Return every entry exactly as written.

+-------+

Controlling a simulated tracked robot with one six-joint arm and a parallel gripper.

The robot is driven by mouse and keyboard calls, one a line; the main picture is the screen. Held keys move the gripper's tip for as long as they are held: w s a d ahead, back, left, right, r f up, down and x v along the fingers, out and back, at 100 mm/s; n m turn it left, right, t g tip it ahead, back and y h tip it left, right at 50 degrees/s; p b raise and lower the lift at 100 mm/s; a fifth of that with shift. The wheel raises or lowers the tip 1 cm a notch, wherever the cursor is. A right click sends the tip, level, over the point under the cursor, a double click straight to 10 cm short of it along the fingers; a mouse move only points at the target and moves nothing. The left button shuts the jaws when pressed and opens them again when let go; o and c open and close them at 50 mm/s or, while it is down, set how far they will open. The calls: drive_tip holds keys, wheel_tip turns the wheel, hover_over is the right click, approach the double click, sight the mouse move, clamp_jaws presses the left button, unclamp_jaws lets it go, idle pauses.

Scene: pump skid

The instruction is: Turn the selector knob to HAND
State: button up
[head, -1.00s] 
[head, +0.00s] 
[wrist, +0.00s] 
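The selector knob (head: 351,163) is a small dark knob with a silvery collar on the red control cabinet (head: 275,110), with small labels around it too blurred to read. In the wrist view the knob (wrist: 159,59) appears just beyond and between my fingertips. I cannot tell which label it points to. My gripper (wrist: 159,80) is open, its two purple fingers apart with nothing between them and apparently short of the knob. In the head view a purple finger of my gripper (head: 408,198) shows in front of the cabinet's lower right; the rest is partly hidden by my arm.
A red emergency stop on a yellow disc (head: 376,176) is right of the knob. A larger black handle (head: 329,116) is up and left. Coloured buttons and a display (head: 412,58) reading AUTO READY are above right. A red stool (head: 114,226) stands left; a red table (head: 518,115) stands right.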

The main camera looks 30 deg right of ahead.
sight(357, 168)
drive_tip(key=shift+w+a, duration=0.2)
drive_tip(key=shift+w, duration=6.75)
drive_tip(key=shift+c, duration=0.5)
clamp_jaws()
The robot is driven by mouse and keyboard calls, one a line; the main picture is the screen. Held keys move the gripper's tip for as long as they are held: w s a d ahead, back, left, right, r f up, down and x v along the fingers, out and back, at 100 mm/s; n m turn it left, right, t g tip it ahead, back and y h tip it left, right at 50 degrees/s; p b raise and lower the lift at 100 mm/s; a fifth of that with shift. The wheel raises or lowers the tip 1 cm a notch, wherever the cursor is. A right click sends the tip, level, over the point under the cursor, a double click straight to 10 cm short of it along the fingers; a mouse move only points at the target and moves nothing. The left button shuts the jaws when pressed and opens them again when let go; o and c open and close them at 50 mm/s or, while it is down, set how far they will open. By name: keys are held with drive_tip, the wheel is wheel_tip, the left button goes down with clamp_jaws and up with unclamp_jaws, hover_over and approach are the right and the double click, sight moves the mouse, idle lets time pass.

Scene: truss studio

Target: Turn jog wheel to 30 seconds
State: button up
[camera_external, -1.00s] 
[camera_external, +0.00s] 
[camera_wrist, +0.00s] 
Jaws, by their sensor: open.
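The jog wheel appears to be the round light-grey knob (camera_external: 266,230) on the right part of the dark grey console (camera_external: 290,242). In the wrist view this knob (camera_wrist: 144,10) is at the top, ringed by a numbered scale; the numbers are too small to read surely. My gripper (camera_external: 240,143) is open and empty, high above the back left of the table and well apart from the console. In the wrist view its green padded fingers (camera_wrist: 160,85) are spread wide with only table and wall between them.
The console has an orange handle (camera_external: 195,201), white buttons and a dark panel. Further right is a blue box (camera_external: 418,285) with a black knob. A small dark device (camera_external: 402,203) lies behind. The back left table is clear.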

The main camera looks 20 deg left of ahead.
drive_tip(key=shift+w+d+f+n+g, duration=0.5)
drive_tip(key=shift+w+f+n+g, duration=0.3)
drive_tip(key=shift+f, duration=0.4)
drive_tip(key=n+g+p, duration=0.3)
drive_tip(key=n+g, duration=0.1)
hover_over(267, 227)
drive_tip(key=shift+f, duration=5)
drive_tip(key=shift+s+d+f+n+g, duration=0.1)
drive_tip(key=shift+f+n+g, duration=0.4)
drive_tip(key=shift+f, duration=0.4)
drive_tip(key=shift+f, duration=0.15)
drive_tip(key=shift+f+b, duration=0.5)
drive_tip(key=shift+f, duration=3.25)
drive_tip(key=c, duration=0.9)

+-------+

> CORRECT RESPONSE
Controlling a simulated tracked robot with one six-joint arm and a parallel gripper.

The robot is driven by mouse and keyboard calls, one a line; the main picture is the screen. Held keys move the gripper's tip for as long as they are held: w s a d ahead, back, left, right, r f up, down and x v along the fingers, out and back, at 100 mm/s; n m turn it left, right, t g tip it ahead, back and y h tip it left, right at 50 degrees/s; p b raise and lower the lift at 100 mm/s; a fifth of that with shift. The wheel raises or lowers the tip 1 cm a notch, wherever the cursor is. A right click sends the tip, level, over the point under the cursor, a double click straight to 10 cm short of it along the fingers; a mouse move only points at the target and moves nothing. The left button shuts the jaws when pressed and opens them again when let go; o and c open and close them at 50 mm/s or, while it is down, set how far they will open. The calls: drive_tip holds keys, wheel_tip turns the wheel, hover_over is the right click, approach the double click, sight the mouse move, clamp_jaws presses the left button, unclamp_jaws lets it go, idle pauses.

Scene: pump skid

The instruction is: Turn the selector knob to HAND
State: button up
[head, -1.00s] 
[head, +0.00s] 
[wrist, +0.00s] 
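The selector knob (head: 351,163) is a small dark knob with a silvery collar on the red control cabinet (head: 275,110), with small labels around it too blurred to read. In the wrist view the knob (wrist: 159,59) appears just beyond and between my fingertips. I cannot tell which label it points to. My gripper (wrist: 159,80) is open, its two purple fingers apart with nothing between them and apparently short of the knob. In the head view a purple finger of my gripper (head: 408,198) shows in front of the cabinet's lower right; the rest is partly hidden by my arm.
A red emergency stop on a yellow disc (head: 376,176) is right of the knob. A larger black handle (head: 329,116) is up and left. Coloured buttons and a display (head: 412,58) reading AUTO READY are above right. A red stool (head: 114,226) stands left; a red table (head: 518,115) stands right.

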The main camera looks 30 deg right of ahead.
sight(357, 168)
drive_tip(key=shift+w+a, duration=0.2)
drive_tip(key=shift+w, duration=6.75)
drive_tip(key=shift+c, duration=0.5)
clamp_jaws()
The robot is driven by mouse and keyboard calls, one a line; the main picture is the screen. Held keys move the gripper's tip for as long as they are held: w s a d ahead, back, left, right, r f up, down and x v along the fingers, out and back, at 100 mm/s; n m turn it left, right, t g tip it ahead, back and y h tip it left, right at 50 degrees/s; p b raise and lower the lift at 100 mm/s; a fifth of that with shift. The wheel raises or lowers the tip 1 cm a notch, wherever the cursor is. A right click sends the tip, level, over the point under the cursor, a double click straight to 10 cm short of it along the fingers; a mouse move only points at the target and moves nothing. The left button shuts the jaws when pressed and opens them again when let go; o and c open and close them at 50 mm/s or, while it is down, set how far they will open. By name: keys are held with drive_tip, the wheel is wheel_tip, the left button goes down with clamp_jaws and up with unclamp_jaws, hover_over and approach are the right and the double click, sight moves the mouse, idle lets time pass.

Scene: truss studio

Target: Turn jog wheel to 30 seconds
State: button up
[camera_external, -1.00s] 
[camera_external, +0.00s] 
[camera_wrist, +0.00s] 
Jaws, by their sensor: open.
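The jog wheel appears to be the round light-grey knob (camera_external: 266,230) on the right part of the dark grey console (camera_external: 290,242). In the wrist view this knob (camera_wrist: 144,10) is at the top, ringed by a numbered scale; the numbers are too small to read surely. My gripper (camera_external: 240,143) is open and empty, high above the back left of the table and well apart from the console. In the wrist view its green padded fingers (camera_wrist: 160,85) are spread wide with only table and wall between them.
The console has an orange handle (camera_external: 195,201), white buttons and a dark panel. Further right is a blue box (camera_external: 418,285) with a black knob. A small dark device (camera_external: 402,203) lies behind. The back left table is clear.

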The main camera looks 20 deg left of ahead.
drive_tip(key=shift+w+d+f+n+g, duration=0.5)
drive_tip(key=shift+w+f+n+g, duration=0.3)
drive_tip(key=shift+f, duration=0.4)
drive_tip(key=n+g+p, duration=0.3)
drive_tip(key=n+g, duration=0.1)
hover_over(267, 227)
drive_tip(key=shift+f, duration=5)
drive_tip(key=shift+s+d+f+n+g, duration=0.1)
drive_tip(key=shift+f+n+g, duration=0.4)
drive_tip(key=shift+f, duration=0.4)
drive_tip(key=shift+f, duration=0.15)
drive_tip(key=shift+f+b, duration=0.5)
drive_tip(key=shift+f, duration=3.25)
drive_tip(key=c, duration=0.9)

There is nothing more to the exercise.